An Archdiocese of Mexico City publication questioned a rebuke from Pope Francis, in which he criticized Mexico's bishops for living like princes and resting on their laurels and called on them to fight "as men, face-to-face" if they do fight—an allusion to disunity in the episcopal conference.
An editorial March 5 in the archdiocesan publication Desde la Fe wondered if the pope had been properly briefed on Mexican matters prior to his Feb. 12-17 visit, saying the work of the church had kept more than 80 percent of the population professing Catholicism—among the highest levels in Latin America—even in the face of evangelical missionaries, an officially secular state and times of church persecution. It also insisted priests across the country were properly responding to a population the pope told them to attend to better.
"Here it must be questioned: Does the pope have some reason for scolding Mexican bishops?" asked the editorial, which offered a staunch defense of the church hierarchy.
It ended with another question, "Will it be that the improvised words of the Holy Father"—alluding to the pope's admonishment for the bishops to fight like men -- "respond to bad advice from someone close to him?"
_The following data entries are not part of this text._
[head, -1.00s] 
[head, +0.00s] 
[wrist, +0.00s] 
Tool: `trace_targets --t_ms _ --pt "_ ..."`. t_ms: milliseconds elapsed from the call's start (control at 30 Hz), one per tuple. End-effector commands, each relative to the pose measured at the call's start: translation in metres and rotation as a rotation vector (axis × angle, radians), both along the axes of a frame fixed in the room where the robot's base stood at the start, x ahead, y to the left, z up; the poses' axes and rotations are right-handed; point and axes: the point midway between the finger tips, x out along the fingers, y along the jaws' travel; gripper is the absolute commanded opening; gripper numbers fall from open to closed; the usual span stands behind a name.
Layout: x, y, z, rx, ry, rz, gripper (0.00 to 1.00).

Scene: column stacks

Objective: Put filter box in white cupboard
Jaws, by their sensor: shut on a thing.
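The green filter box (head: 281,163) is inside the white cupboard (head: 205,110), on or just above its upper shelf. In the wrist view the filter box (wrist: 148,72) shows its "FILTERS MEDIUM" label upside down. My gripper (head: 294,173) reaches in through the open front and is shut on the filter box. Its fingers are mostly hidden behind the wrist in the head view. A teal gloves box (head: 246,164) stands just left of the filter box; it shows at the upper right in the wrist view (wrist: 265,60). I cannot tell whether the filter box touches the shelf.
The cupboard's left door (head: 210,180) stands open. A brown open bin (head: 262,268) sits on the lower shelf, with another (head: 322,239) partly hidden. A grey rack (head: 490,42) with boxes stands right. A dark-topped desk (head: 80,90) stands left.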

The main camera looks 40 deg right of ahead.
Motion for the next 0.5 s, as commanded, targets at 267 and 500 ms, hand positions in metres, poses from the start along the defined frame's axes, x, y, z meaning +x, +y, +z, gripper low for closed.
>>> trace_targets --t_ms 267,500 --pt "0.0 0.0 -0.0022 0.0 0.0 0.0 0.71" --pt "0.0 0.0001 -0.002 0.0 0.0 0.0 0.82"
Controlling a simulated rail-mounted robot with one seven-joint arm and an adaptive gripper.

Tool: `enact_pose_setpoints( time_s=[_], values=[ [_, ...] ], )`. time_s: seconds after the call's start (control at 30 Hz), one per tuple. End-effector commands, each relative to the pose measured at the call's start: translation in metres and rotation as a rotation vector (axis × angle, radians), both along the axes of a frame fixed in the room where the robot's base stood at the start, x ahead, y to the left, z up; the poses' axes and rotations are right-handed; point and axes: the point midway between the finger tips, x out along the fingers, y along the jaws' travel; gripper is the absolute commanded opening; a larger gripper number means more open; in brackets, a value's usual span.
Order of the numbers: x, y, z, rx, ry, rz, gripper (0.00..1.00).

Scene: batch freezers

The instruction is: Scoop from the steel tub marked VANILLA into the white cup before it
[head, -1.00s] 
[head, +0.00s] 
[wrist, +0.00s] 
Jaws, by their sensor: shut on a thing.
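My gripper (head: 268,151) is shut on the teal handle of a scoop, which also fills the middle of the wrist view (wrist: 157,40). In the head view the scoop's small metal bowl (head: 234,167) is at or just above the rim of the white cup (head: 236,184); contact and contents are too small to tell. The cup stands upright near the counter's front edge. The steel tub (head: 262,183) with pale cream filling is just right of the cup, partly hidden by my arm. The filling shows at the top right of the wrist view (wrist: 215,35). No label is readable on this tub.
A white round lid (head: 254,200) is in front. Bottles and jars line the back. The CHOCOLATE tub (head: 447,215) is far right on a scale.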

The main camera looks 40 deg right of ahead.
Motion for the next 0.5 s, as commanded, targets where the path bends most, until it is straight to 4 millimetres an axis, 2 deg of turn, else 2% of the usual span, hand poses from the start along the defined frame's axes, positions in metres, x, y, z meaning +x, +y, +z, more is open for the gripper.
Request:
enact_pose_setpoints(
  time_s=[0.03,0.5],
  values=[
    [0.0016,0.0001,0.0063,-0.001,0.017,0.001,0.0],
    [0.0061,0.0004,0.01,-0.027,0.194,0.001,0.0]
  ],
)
"Who gave the pope bad advice?"
In a Feb. 13 speech to bishops at the Metropolitan Cathedral in Mexico City, Pope Francis called on prelates to denounce drug cartels, better attend to victims of violence and avoid brokering backroom deals that lack transparency. After visiting a seminary the next day in the city of Ecatepec, he signed the guestbook with a warning to avoid becoming "clerics of the state."
The pope's speech came as Mexico's church fielded criticisms from Catholics involved in human rights issues that the hierarchy was speaking out softly on issues such as crime and corruption and seeking favor from the political class.
"While other institutions have failed in the care and promotion of the common good, Mexican bishops have been accompanying a suffering and downtrodden people, living a life of giving to neighbors and not of princes without contact with the flock," read the editorial. "They themselves have assumed the practice of compassion, strengthening the bonds of unity through prophetic pastoral signals, which, thanks to the Catholic faith, have returned hope in each diocese of the country."
The editorial received widespread attention in Mexico, where coverage of Cardinal Norberto Rivera Carrera is often negative and media erroneously interpret statements in Desde la Fe as official statements from the Mexican bishops' conference. Sociologist and church observer Rodolfo Soriano Nunez says the editorial exposes lingering displeasure of conservative Catholics -- who are influential in the Archdiocese of Mexico City—with the pope's messages in Mexico and broader agenda.
"It confirms (Cardinal Rivera's) rejection of the pope's reform ... but also his unwillingness to accept any kind of criticism," Soriano said.
Father Hugo Valdemar Romero, spokesman for the Archdiocese of Mexico City, said the editorial was written by staff at the publication without input from Cardinal Rivera. Father Valdemar, however, said it was an attempt to set the record straight on issues such as unity among the bishops and church hierarchy's attention to the faithful.
"There are not these kinds of fights in the bishops' conference," he said, adding Cardinal Rivera has had no conflicts with anyone in the conference and was not in opposition to Pope Francis.
"It's not a church that has been distant from the people," he added, pointing to census data showing the Catholic population remaining above 80 percent as proof the bishops were properly serving their dioceses.
Soriano said some in the church selectively use census data, in which Mexicans self-identify religious affiliation. He pointed to data showing a decline in the Catholic population of Mexico City of nearly 10 percentage points from 1990 to 2010, faster than in the country as a whole.